I love this race, but it's frustrating to run a long course. Since getting a GPS watch last Christmas (something I wouldn't have bought myself), it's been interesting to compare the GPS distance with the race distance. For every big race I've run since last winter, the GPS has been dead on - Cherry Blossom, Kentlands, Pikes Peek, USATF Half Champs etc. Certain mile markers might be off (short or long), but by the time I finish the distance on the watch matches the intended race distance. The Army Ten Miler course has a history of being "off" (usually long), mostly because the course keeps changing (due to what I assume is construction, permissions, security etc). I hate quipping like this, because it seems quite petty, but it'd be great of they got the distance right. While walking around after I came upon a friend who ran around 61 minutes. We were talking about the course and he said "Yeah, if you're running for a time, I suppose that is frustrating." Thinking about it some, it occurred to me that maybe many out there are simply running an event, not racing a distance? Pettiness aside, Army is a great race. It's quite inspiring to see all of the Wounded Warriors out there running on prosthetics or pumping along on hand-cranked chairs.

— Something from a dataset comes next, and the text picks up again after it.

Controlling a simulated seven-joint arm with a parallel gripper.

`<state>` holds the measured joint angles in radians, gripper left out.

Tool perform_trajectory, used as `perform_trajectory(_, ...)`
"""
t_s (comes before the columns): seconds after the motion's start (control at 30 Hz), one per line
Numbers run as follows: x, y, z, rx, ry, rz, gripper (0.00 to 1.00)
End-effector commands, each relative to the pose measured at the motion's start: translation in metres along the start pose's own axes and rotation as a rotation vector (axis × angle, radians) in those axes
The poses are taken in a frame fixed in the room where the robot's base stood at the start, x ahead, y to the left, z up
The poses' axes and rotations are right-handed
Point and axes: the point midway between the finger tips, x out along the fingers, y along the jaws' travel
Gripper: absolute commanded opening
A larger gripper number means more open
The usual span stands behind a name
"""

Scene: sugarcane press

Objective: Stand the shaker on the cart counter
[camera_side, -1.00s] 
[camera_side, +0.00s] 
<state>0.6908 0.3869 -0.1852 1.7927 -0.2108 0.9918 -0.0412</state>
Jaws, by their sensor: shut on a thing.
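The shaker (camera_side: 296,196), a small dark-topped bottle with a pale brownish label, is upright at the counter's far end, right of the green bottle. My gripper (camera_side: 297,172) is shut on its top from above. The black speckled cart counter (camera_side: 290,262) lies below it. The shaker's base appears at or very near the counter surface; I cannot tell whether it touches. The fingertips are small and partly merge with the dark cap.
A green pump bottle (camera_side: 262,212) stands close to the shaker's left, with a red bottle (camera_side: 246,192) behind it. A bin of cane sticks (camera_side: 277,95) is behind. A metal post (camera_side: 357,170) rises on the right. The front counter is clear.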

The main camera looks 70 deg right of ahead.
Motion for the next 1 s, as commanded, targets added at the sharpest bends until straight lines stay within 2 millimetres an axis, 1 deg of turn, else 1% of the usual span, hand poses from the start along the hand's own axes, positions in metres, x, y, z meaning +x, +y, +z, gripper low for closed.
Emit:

This fall, I've been trying to practice, to a degree, Renato Canova's training style - race races/workouts at goal race pace and, over time, try to increase the distance I can cover at that pace:
- I ran the same pace (5:08) yesterday for 10 miles that I ran in early September for 5k
- My 4-mile split essentially equaled the tempo I ran a few weeks back with Texas Paul
- My 5-mile split was faster than I raced for 5 miles at the Run Geek Run 8k on Hains Point
In conclusion, knowing I ran circa 51:22 for ten miles yesterday is a great confidence booster and really puts me within striking distance of where I was pre-injury. I've said this over and over again on this blog (which is a good thing!), but this was my best race post-injury.
GPS splits below:
1. 5:10 - 5:10
2. 5:03 - 10:13
3. 5:02 - 15:15
4. 5:08 - 20:23
5. 5:01 - 25:24
6. 5:12 - 30:36
7. 5:12 - 35:48
8. 5:06 - 40:54
9. 5:18 - 46:12
10. 5:10 - 51:22
Finish - 51:57
Marathon training commences today - Monday, October 22.